◆ Given request
Print exactly the lines from the first one down to the line that contains "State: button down", both included, and skip the pictures.
_ _ _ _ _
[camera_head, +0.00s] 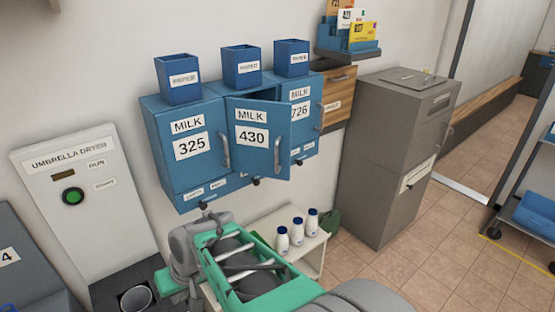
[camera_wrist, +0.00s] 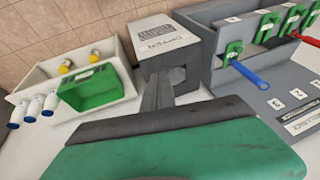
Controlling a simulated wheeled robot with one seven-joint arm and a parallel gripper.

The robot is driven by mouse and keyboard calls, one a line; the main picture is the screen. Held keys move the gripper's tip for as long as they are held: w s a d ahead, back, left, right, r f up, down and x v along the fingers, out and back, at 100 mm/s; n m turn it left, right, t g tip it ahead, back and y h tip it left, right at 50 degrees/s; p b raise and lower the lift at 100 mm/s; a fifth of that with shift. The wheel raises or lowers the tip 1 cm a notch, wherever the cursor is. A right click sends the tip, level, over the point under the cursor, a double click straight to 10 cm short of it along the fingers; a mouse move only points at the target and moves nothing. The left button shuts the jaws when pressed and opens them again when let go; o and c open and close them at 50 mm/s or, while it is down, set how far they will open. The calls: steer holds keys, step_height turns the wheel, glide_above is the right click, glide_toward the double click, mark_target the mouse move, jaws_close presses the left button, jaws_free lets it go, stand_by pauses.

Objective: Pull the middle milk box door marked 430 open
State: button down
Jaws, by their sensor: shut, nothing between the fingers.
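The milk box door marked 430 (camera_head: 252,142) is the middle one of three blue doors in the head view. It stands partly open, its right edge swung out from the box, with a dark gap along its top. A handle is at its right side. My green and grey arm (camera_head: 250,262) is low in front, below the boxes and apart from the door. In the wrist view my gripper (camera_wrist: 157,92) shows above a wide green and dark edge. It is shut with nothing in it. The door is not in the wrist view.
Milk doors 325 (camera_head: 190,145) and 726 (camera_head: 300,110) flank it, both looking closed. Blue bins (camera_head: 241,66) stand on top. A white shelf with bottles (camera_head: 297,229) lies below right. A grey cabinet (camera_head: 385,160) stands right, an umbrella dryer (camera_head: 85,200) left.

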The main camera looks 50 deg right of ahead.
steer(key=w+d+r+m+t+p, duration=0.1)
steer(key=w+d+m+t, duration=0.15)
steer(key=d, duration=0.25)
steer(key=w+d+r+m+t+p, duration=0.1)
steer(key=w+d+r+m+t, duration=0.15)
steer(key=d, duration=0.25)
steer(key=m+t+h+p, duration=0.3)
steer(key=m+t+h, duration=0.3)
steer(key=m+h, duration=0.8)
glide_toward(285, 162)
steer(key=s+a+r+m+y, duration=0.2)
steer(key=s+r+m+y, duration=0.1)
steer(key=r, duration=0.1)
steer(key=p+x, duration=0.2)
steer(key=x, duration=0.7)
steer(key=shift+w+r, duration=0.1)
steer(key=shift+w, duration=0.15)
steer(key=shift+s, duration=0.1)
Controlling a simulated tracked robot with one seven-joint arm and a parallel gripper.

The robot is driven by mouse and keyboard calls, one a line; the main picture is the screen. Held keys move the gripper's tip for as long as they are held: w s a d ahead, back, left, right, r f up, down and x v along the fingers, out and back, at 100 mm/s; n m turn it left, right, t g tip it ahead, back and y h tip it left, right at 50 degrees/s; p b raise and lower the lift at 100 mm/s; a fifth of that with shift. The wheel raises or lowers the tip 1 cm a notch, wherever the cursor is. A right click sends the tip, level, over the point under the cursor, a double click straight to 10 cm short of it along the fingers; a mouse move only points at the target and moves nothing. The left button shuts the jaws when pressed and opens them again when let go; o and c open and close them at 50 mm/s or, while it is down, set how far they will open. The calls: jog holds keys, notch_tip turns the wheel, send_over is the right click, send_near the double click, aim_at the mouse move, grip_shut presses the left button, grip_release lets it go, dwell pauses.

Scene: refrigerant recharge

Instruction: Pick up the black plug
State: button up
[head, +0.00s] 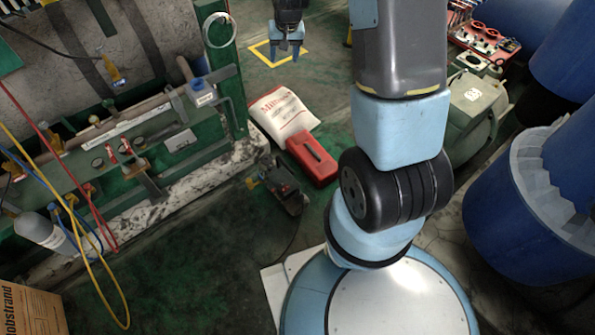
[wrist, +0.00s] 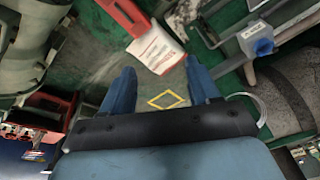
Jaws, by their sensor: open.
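My gripper (head: 287,48) is at the top of the head view, pointing down in front of the yellow square marking (head: 277,52) on the floor. In the wrist view its two blue fingers (wrist: 160,75) are spread apart with nothing between them. I cannot make out the black plug with certainty in either view. A dark fitting (head: 134,167) sits on the green bench (head: 75,165) at the left of the head view, but I cannot tell whether it is the plug. My gripper is well apart from that bench.
A white bag (head: 283,113) and a red case (head: 312,160) lie on the floor, near a dark device (head: 282,187). Red, blue and yellow hoses hang by a grey cylinder (head: 40,229) at left. Blue barrels (head: 520,205) stand at right. The floor around the yellow marking is clear.

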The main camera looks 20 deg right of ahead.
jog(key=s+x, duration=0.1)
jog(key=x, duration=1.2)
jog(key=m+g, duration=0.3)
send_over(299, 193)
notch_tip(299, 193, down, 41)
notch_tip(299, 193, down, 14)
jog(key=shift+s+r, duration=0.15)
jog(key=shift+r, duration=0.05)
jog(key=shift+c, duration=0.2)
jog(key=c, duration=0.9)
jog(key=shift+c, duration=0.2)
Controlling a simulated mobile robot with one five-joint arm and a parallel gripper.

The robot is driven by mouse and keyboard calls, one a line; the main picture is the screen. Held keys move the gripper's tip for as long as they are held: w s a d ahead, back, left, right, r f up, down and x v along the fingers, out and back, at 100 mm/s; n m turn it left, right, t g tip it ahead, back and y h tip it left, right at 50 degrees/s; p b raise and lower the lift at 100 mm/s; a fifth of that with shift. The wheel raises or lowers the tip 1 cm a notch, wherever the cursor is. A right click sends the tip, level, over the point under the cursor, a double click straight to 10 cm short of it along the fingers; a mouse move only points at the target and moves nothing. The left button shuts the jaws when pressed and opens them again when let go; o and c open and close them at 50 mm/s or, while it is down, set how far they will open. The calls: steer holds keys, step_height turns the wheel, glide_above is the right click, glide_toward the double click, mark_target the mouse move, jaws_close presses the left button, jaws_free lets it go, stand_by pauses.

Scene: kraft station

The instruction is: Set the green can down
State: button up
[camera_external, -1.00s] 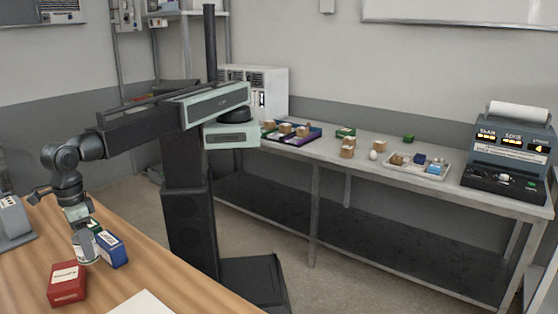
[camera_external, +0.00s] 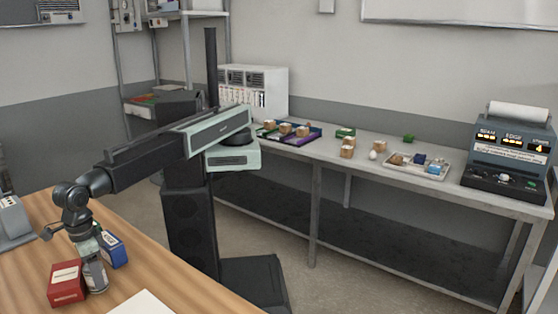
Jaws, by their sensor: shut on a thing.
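My gripper (camera_external: 88,250) points down over the wooden table and is shut on the can (camera_external: 95,277). The can is upright, with a pale, greyish side showing; the gripper covers its upper part and little green shows. Its base is at or very near the table top; I cannot tell if it touches. The can is right beside the red box (camera_external: 66,284), on its right, and in front of the blue box (camera_external: 112,248).
The wooden table (camera_external: 190,291) is bare to the right, except for a white sheet (camera_external: 143,303) at the front. A grey device (camera_external: 12,222) stands at the far left. A long bench (camera_external: 340,165) with trays and small items runs along the wall.

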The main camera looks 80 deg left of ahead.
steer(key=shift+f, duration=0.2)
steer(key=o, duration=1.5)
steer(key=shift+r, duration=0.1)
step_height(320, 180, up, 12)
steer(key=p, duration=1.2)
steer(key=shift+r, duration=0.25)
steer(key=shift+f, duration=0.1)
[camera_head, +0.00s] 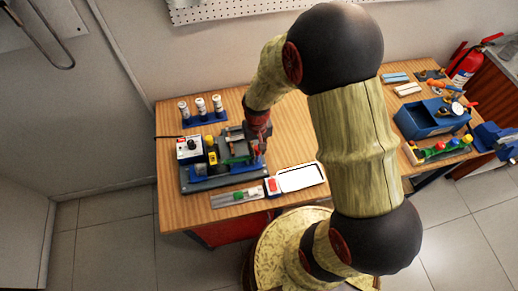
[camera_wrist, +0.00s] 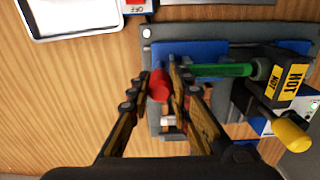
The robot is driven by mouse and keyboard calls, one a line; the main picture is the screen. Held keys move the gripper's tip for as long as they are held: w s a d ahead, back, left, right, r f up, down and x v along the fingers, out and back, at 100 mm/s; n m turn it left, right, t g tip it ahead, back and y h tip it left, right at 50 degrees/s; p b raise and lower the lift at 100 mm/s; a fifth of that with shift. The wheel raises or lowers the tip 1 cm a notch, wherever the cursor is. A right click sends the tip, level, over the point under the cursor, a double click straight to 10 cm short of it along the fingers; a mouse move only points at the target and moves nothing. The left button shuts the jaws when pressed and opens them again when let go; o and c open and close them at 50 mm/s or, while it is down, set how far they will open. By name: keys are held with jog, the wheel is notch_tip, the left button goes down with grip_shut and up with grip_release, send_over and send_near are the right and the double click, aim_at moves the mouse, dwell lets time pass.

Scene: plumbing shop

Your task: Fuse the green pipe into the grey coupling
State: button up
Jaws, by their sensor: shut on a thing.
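The green pipe (camera_wrist: 220,70) lies across the fixture in the wrist view, one end by the blue block (camera_wrist: 190,48) and the other at a short grey cylinder (camera_wrist: 262,68). That cylinder meets the black heater marked HOT (camera_wrist: 290,80); I cannot tell whether it is the heater's socket or the coupling. The grey coupling is not clearly seen elsewhere. My gripper (camera_wrist: 162,76) is shut on a red handle (camera_wrist: 160,88) beside the blue block, apart from the pipe. In the head view my gripper (camera_head: 258,145) is over the fixture's right side.
The heater's yellow handle (camera_wrist: 292,134) sticks out near the fixture. A white-rimmed tray (camera_head: 302,178) and a red OFF switch (camera_wrist: 134,3) sit close by. A blue rack (camera_head: 205,119) with white bottles stands behind. A blue bin (camera_head: 420,122) is at right. Bare wood lies between.

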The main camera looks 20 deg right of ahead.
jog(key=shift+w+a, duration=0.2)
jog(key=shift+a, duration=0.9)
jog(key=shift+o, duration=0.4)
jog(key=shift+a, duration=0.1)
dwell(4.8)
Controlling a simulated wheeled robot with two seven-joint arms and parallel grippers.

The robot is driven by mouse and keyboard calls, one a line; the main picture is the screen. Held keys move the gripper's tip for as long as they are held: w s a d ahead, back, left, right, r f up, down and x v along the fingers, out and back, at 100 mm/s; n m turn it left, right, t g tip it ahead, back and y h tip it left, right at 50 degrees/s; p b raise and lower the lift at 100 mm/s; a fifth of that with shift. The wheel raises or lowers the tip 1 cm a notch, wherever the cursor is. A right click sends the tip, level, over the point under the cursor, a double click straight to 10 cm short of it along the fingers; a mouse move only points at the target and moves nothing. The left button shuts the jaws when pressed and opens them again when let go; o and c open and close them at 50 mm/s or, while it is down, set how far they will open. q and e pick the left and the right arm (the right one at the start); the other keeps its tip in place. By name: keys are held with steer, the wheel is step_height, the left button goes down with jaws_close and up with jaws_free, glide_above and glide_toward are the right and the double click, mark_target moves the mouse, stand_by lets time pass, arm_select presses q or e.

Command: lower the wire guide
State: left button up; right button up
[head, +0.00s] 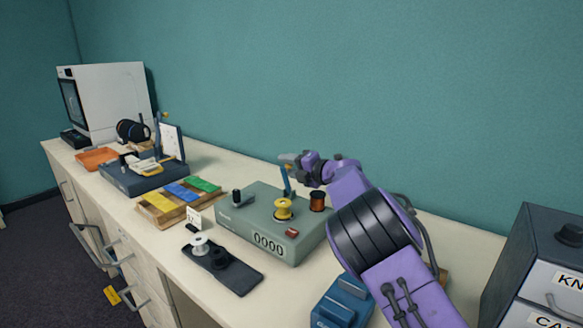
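The grey-green winding machine (240,222) with a 0000 counter stands on the counter. A thin blue upright arm (285,180), which looks like the wire guide, rises behind the yellow spool (283,209) and appears raised. My purple right arm comes in from the lower right. Its gripper (287,161) is at the top end of the blue arm, overlapping it in the picture. I cannot tell whether the fingers touch it or are closed on it. A copper-coloured spool (317,200) sits right of the yellow one. My left gripper is out of view.
A dark tray (236,279) with a white spool (200,244) and a black spool lies in front of the machine. A blue box (343,302) is near the front edge. A dark drawer cabinet (535,265) stands at right. Colored bins (180,200) lie left of the machine.

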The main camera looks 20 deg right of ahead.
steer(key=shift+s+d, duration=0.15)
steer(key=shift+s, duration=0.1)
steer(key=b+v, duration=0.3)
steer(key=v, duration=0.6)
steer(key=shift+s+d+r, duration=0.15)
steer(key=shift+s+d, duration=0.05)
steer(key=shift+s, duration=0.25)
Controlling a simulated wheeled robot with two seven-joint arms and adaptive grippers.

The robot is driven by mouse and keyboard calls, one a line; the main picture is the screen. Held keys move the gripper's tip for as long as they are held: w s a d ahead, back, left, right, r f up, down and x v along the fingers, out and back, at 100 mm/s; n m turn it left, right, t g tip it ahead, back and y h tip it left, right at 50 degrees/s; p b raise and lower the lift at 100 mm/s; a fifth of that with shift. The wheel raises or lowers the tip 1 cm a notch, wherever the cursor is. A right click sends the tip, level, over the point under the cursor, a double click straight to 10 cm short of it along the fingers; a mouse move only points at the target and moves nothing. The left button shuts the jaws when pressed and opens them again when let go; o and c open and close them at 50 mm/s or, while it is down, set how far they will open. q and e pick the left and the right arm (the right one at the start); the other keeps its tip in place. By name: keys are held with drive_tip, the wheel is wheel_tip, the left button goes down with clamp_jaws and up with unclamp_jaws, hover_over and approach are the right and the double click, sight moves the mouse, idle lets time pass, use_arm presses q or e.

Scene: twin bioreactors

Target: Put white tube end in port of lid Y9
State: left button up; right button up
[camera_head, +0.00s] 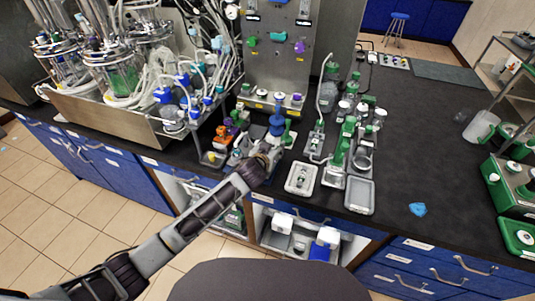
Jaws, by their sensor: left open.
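My left arm comes in from the lower left, and my left gripper (266,156) is over the front edge of the bench, beside small coloured bottles. The jaws are small and partly covered by my wrist; they are open, and I see nothing held in them. A white tube (320,98) hangs in a curve beside the steel panel, near the green-capped bottles. Whether this is the task's tube, and where its free end lies, I cannot tell. The lid labels are too small to read, so I cannot pick out lid Y9. My right gripper is not in view.
Twin bioreactors with a green-filled vessel (122,80) and many tubes stand at the left. A blue-capped bottle (277,122) is close to my gripper. The dark bench (430,125) is mostly clear to the right, with a blue piece (417,209).

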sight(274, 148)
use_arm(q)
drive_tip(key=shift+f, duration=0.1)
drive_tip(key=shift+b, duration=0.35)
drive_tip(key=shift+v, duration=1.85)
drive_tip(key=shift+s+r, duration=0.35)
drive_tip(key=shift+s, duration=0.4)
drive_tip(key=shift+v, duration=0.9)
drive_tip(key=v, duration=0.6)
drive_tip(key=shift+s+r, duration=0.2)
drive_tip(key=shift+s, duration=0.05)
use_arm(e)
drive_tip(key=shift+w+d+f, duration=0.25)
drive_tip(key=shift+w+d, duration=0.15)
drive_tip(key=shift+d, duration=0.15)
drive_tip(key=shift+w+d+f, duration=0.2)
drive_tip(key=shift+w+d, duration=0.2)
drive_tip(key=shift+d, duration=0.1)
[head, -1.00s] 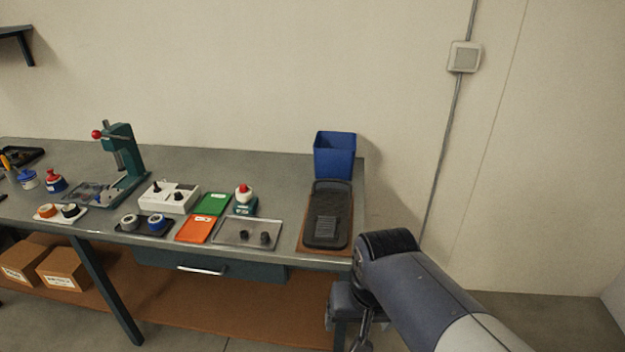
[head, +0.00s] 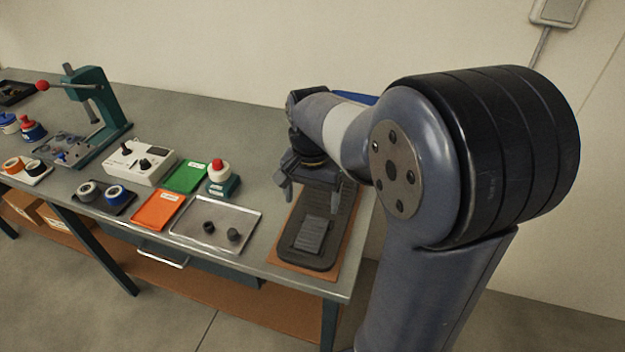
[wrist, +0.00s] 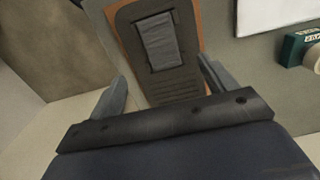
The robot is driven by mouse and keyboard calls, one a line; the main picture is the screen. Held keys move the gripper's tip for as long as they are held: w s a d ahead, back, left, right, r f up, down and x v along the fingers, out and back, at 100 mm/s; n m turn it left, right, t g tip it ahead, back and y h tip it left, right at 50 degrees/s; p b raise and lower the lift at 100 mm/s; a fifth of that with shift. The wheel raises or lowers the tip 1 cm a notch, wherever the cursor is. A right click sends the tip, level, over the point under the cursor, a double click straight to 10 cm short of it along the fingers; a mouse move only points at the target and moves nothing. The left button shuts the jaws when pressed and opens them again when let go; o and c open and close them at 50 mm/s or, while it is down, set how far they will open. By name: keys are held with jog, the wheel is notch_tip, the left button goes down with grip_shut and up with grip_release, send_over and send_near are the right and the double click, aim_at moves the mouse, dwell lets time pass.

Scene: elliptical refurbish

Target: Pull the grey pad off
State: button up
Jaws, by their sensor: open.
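The grey pad (head: 312,235) is a small ribbed rectangle lying on the near part of a black pedal-shaped plate (head: 326,262). The plate rests on an orange-brown board (head: 283,247) at the right end of the bench. The pad also shows in the wrist view (wrist: 158,42), on the plate and beyond my fingers. My gripper (head: 312,198) is open and empty, above the far part of the plate, with its fingers apart and pointing down. In the wrist view its fingers (wrist: 165,88) sit on either side of the plate. It is apart from the pad.
A metal tray (head: 216,243) with two dark knobs lies left of the board. Orange (head: 158,210) and green (head: 186,176) trays and a red-topped button (head: 219,178) stand further left. A blue bin (head: 357,97) is mostly hidden behind my arm.

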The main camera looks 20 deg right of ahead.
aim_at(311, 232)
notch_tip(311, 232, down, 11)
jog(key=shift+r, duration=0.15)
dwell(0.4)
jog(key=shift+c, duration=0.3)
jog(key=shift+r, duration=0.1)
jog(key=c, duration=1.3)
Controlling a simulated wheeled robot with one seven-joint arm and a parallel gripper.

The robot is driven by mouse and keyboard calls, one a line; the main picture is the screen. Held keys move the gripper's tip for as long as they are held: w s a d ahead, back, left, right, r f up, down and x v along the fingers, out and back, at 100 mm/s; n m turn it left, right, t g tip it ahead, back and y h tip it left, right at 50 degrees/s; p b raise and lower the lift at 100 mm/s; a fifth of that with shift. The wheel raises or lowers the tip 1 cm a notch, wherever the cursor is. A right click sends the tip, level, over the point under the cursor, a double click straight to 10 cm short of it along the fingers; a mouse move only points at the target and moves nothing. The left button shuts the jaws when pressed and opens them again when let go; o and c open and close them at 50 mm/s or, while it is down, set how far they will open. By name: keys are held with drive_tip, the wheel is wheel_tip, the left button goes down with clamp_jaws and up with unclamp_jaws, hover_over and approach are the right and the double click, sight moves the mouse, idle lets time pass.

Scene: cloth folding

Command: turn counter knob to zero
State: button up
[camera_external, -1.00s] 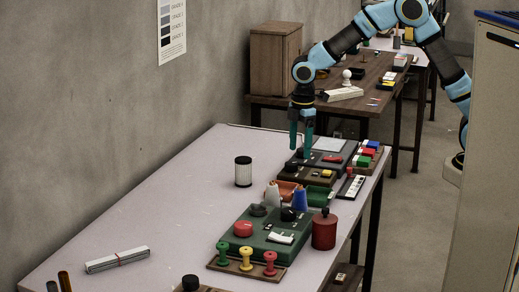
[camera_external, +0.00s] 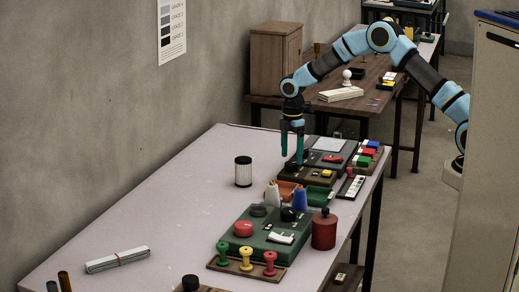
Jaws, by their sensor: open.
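My gripper (camera_external: 292,158) points straight down with its two teal fingers apart. It is empty, at the left end of a dark device (camera_external: 312,173) on the pale table. Its fingertips are close to a small dark round part on that device, partly hidden; I cannot tell whether they touch it. The device also carries a red piece (camera_external: 332,160) and a yellow piece (camera_external: 327,174). A green panel (camera_external: 262,240) nearer the camera has a black knob (camera_external: 289,214) and a red button (camera_external: 243,229). Which knob belongs to the counter, and any reading, is too small to tell.
A black-and-white cylinder (camera_external: 243,171) stands alone. The table's left half (camera_external: 165,215) is mostly clear.

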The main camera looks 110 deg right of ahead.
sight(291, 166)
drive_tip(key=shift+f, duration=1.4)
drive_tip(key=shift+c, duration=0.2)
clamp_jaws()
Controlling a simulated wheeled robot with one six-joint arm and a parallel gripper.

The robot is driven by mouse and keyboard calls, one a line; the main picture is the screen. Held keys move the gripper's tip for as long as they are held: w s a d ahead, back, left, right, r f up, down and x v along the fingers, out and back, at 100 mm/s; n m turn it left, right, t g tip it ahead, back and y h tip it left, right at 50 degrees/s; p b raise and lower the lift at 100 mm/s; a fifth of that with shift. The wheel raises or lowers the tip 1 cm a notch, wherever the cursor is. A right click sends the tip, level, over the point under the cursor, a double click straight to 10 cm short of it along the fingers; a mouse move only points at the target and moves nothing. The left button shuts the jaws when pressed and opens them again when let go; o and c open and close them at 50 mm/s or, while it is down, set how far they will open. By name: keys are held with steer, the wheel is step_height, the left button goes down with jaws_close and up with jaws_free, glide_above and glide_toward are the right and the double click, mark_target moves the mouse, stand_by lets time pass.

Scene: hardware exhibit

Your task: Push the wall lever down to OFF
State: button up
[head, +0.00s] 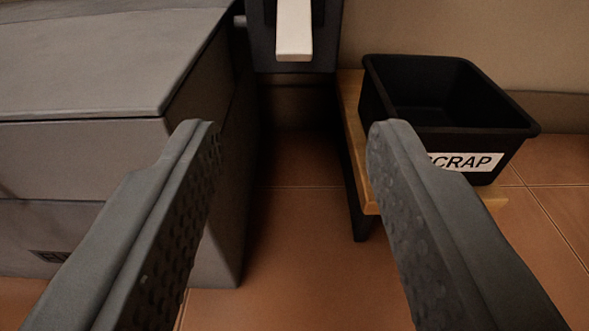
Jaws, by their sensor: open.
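The wall lever shows only in part at the top of the head view. Its pale handle (294,32) hangs in front of a dark panel (264,45) and is cut off by the top edge of the picture. I cannot see its pivot or any ON or OFF marking. My gripper (291,130) is open and empty, with one dark finger at the left and one at the right. The lever lies beyond the fingertips, above the gap between them, and nothing touches it.
A large grey cabinet (80,150) fills the left side. A black bin (450,110) labelled SCRAP stands on a small wooden stand (350,105) at the right, partly behind the right finger. Tiled floor (290,220) shows between them.

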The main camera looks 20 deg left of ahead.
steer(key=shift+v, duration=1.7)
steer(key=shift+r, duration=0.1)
_ _ _ _ _
◆ Right answer
[camera_head, +0.00s] 
[camera_wrist, +0.00s] 
Controlling a simulated wheeled robot with one seven-joint arm and a parallel gripper.

The robot is driven by mouse and keyboard calls, one a line; the main picture is the screen. Held keys move the gripper's tip for as long as they are held: w s a d ahead, back, left, right, r f up, down and x v along the fingers, out and back, at 100 mm/s; n m turn it left, right, t g tip it ahead, back and y h tip it left, right at 50 degrees/s; p b raise and lower the lift at 100 mm/s; a fifth of that with shift. The wheel raises or lowers the tip 1 cm a notch, wherever the cursor is. A right click sends the tip, level, over the point under the cursor, a double click straight to 10 cm short of it along the fingers; a mouse move only points at the target and moves nothing. The left button shuts the jaws when pressed and opens them again when let go; o and c open and close them at 50 mm/s or, while it is down, set how far they will open. The calls: steer holds keys, step_height turns the wheel, glide_above is the right click, glide_toward the double click, mark_target the mouse move, jaws_close presses the left button, jaws_free lets it go, stand_by pauses.

Objective: Pull the middle milk box door marked 430 open
State: button down

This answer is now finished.